While the promise of mobile payments still remains very much at the IOU stage, the Electronic Transactions Association on Thursday announced the formation of the Mobile Payments Committee, a task force that includes representatives from the four main U.S. carriers — Verizon, AT&T, Sprint and T-Mobile — as well as Google, Isis, PayPal, Verifone and Intuit.
The purpose of the committee is to develop a cohesive business strategy for the mobile payments industry, and to help legislators and regulators determine a mobile payments policy, while educating consumers and merchants about the benefits of mobile payments.
In other words, the committee aims to solve all the problems that have kept mobile payments from catching on in the U.S.
“Mobile payments represent a game-changing business opportunity for our industry, and ETA’s mission is to help our member companies succeed in this business,” said ETA Chief Executive Officer Jason Oxman.
“Our industry must work collaboratively to ensure that the regulatory and business environment promotes innovation and cooperation,” he continued. “As the trade association of the payments industry, ETA is the hub of activity in mobile payments, and our Mobile Payments Committee will help ensure that consumers and merchants have access to an efficient, reliable and secure mobile payments system.”
ETA declined to provide further details.
Not Getting Carrier’d Away
So far, the promise of mobile payments is more promise than reality, and whether this committee will meet the challenge has yet to be seen. One only needs to remember the proverb “a camel is a horse designed by a committee,” to see where this could go.
“We have been trying to jump-start this mobile payments business for several years. Every once in a while another major announcement is made,” said telecommunications analyst Jeff Kagan. “Each carrier, major banks, and assorted businesses have all tried. Still, it has not really taken off except for a few cases.”
However, this isn’t because mobile payments don’t have merit for the consumer, the merchant and the carriers. In fact, their adoption is likely just a matter of time.
“The future is about mobile payments,” Kagan told the E-Commerce Times. “It is successful in other countries. The USA is actually behind other countries. So it will happen. It’s just a question of when.”

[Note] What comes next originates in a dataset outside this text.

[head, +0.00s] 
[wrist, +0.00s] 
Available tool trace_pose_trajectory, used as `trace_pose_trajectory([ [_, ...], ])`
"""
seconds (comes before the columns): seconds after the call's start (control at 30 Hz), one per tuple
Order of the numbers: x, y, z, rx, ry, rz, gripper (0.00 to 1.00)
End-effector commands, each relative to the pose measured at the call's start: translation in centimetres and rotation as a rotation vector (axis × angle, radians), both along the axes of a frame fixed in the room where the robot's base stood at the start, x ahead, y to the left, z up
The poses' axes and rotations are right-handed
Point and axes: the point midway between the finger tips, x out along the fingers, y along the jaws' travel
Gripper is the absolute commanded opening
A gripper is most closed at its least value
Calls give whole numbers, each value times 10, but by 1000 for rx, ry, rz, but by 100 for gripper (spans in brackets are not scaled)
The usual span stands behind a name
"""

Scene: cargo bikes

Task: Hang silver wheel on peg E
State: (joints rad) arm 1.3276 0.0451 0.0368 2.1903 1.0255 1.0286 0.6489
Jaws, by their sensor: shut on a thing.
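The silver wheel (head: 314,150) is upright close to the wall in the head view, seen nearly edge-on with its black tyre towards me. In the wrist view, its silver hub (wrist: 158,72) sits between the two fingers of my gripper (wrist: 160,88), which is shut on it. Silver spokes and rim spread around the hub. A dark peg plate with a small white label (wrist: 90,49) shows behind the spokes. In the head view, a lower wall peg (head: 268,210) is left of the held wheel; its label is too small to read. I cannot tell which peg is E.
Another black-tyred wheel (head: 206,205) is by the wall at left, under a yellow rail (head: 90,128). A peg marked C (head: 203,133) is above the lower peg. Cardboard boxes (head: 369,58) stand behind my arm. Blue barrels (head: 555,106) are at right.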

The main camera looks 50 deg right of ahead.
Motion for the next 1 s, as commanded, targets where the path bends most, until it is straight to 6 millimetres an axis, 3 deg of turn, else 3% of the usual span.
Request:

This time could be the charm, especially as the players are finally sitting down and working it out. Whether the result is a camel or a thoroughbred has yet to be seen, but something will likely come of it.

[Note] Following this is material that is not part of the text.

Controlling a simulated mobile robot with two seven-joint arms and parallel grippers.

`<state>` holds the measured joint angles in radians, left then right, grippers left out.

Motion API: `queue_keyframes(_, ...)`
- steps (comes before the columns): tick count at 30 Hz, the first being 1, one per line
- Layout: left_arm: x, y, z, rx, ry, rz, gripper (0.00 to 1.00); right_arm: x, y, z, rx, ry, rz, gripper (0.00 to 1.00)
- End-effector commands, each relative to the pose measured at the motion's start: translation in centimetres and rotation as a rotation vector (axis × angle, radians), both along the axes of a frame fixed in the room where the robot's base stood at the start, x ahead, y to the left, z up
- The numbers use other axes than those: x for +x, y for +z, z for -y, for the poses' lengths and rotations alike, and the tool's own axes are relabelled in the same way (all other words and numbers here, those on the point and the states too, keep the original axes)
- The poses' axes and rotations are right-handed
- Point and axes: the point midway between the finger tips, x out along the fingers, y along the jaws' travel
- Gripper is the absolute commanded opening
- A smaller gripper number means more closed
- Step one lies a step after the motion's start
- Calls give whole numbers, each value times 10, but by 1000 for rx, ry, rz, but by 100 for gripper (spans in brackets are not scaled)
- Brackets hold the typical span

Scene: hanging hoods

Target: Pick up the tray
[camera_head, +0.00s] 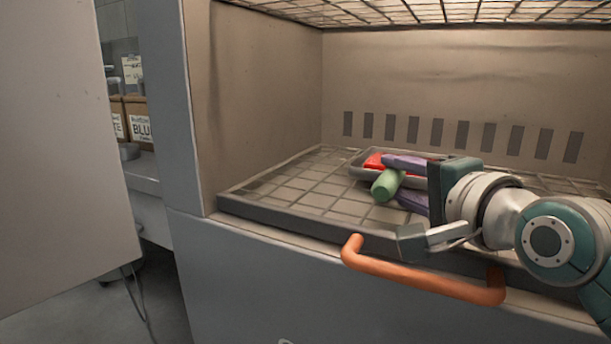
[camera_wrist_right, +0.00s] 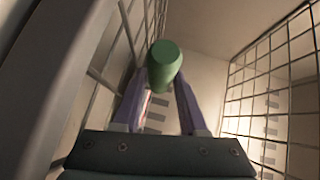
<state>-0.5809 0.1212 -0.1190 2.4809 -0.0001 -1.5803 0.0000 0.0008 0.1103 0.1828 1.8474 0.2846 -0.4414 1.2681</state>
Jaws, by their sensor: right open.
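The grey tray (camera_head: 357,165) lies inside the hood, towards the back of its tiled floor. A red thing (camera_head: 374,161) lies in it. A green cylinder (camera_head: 386,186) shows at its front; whether it rests in the tray I cannot tell. My right gripper (camera_head: 393,178) reaches in from the right, its purple fingers open, one above the other, at the tray's front side. In the right wrist view the green cylinder (camera_wrist_right: 164,62) appears between and beyond the finger ends. The gripper hides the tray's right part. My left gripper is not in view.
An orange handle (camera_head: 420,278) sticks out from the hood's front, below my right arm. The hood's front ledge (camera_head: 290,219) crosses below the opening. A wire grid (camera_head: 430,10) hangs above. The left floor tiles are clear. Labelled boxes (camera_head: 138,122) stand outside, left.

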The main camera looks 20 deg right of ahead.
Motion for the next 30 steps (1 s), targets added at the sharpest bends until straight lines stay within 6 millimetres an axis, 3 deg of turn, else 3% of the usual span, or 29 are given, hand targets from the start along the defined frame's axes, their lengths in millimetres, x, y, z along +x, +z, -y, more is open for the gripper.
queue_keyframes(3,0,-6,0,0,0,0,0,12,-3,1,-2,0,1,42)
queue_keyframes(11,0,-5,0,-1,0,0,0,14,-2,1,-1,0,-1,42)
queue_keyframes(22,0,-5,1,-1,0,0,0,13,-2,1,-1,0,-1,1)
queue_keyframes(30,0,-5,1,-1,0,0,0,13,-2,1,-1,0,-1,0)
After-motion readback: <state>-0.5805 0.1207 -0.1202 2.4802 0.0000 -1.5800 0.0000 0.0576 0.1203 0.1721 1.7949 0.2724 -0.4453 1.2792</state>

“The purpose of this venture is to create a common, cross-carrier approach to mobile payments,” said Mark Siegel, spokesperson for AT&T. “We think this approach will speed the adoption and growth of mobile payments, much as cross-carrier messaging spurred the growth of text messaging.”
Why the Mobile Disconnect?
If everyone wants mobile payments to happen, the big remaining issue is what’s stopping it? The reason is actually one of infrastructure and adoption. Here it isn’t an issue of the camel, but rather the chicken and the egg.

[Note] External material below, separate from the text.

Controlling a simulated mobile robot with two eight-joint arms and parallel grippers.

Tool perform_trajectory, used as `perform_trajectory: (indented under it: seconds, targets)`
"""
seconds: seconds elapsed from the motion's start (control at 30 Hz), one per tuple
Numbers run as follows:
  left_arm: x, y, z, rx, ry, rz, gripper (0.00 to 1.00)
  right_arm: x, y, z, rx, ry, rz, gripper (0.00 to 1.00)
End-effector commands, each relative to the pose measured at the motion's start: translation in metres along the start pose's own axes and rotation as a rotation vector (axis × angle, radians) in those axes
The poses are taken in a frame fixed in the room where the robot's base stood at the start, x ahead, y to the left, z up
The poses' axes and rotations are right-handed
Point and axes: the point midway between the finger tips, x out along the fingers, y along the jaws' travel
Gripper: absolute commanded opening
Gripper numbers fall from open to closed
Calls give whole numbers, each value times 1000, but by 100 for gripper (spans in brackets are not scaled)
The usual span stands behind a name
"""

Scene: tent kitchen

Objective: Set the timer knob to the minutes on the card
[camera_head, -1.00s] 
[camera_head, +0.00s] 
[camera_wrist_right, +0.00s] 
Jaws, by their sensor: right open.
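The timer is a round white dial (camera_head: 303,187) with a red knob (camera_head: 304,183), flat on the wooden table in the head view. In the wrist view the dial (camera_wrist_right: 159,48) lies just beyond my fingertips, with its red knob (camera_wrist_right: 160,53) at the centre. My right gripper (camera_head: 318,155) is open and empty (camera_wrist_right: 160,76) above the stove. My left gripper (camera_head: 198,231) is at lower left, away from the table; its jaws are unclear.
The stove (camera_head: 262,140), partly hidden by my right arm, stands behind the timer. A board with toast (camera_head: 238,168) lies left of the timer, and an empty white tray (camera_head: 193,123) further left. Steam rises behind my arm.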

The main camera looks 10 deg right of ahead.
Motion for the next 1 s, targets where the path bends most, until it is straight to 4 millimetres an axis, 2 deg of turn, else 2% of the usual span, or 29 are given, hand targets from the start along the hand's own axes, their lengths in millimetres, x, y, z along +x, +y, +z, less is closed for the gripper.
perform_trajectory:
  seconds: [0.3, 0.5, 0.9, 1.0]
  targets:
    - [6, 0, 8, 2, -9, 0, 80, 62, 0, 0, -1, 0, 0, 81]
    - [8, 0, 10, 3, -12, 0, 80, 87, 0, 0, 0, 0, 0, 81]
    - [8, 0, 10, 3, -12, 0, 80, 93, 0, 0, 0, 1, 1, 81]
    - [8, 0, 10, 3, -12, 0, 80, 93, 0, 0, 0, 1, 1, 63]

“The big thing is getting the merchants and the carriers to build the infrastructure,” said Chris Silva, industry analyst for mobile at Altimeter Group. “If I go to the local deli, they may not have the infrastructure in place yet, so I can’t use my phone to buy a cup of coffee in the morning.”
Therefore what needs to happen is a three-step process that includes getting the infrastructure in place, getting more handsets that can support payment solutions on the market, and finally getting consumers to reach for a handset instead of a wallet to pay for that cup of coffee.
Only when those things happen, Silva said, will mobile payments finally succeed.
“There is the realization that people want this and that it is something that people will use,” Silva added.
Wild West and the Dark Horse
For now, the mobile payment space is akin to the Wild West — without order. It is made worse by the fact that while many of the largest players have come together, one wild card remains.
“The dark horse is Square,” said Silva. “They’re looking to build their own mobile payment network. And it is still the Wild West on the consumer device side in terms of what devices will support mobile payments.”
Just as technology helped tame the real Wild West via the telegraph and railroad, technology will tame the mobile payments space via handsets that support NFC (Near Field Communication).
“Each player has tried to make this work in their own corner of the business,” said Kagan. “We have not taken a unified approach yet. Perhaps that is what is needed.”